Oh, and is it now okay to point out that TOTALLY LEGAL (and rather fit) Daniel Radcliffe strips down to his wizard knickers multiple times? Nice to see that his onstage nudity in Equus wasn’t just a phase.


At any rate, I enjoyed the film. I liked the first 90 minutes far more than the last bit, which becomes needlessly complicated with the dozen or clues that Dumbledore has left behind for our heroes. Seriously – when did Dumbledore have the time to run around the countryside hiding all this shit? He’s like the Jigsaw of the wizarding world.

And, needless to say, I’m VERY interested to see if the final film addresses JK Rowling‘s post-series reveal that Dumbledore was gay, particularly as related to his past relationship with a certain dashing wizard.

Robbie Coltraine and Radcliffe

Oh, and the action scenes are INTENSE. Like, so far above and beyond anything in the series thus far that it’s impossible to compare them. An early flight from Privet Drive to the Burrow is all crashes and spells and pile-ups at breakneck speed, and a later shaky-cam foot-chase through the forest wouldn’t feel out of place in a 28 Days Later movie. Makes the Whomping Willow look like Charlie Brown‘s Christmas tree, by comparison.

And how can you not at least chuckle at a family-friendly horror movie that uses Nick Cave ‘s “O Children” for a pivotal emotional moment between its two leads? These people have sick senses of humor, yo.

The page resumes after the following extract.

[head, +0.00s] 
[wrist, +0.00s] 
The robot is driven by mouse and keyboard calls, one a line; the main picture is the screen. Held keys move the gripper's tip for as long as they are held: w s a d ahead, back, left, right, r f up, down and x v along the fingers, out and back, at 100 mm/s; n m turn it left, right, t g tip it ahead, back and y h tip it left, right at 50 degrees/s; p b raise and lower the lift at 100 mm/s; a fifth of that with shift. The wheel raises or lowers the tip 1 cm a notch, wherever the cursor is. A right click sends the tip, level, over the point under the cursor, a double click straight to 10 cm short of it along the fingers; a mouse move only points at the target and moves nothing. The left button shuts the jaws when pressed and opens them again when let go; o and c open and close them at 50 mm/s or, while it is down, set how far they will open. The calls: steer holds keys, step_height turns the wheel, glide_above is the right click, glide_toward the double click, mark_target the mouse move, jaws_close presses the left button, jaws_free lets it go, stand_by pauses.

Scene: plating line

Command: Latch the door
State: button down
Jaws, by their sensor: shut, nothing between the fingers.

Fans of the series will likely enjoy and appreciate this installment of what has really been one of the most solid genre series ever made. Casual observers will likely be confused as hell or bored silly. Either way, it’s impossible to miss the weighty urgency that pervades every frame of Deathly Hallows Part 1, reminding us that the time for games is over, and the end is near.



Harry Potter and the Deathly Hallows Part 1 is rated PG-13 for harm to owls, harm to redheads, harm to Hermiones, harm to hoarding witches, and harm to just about everything else.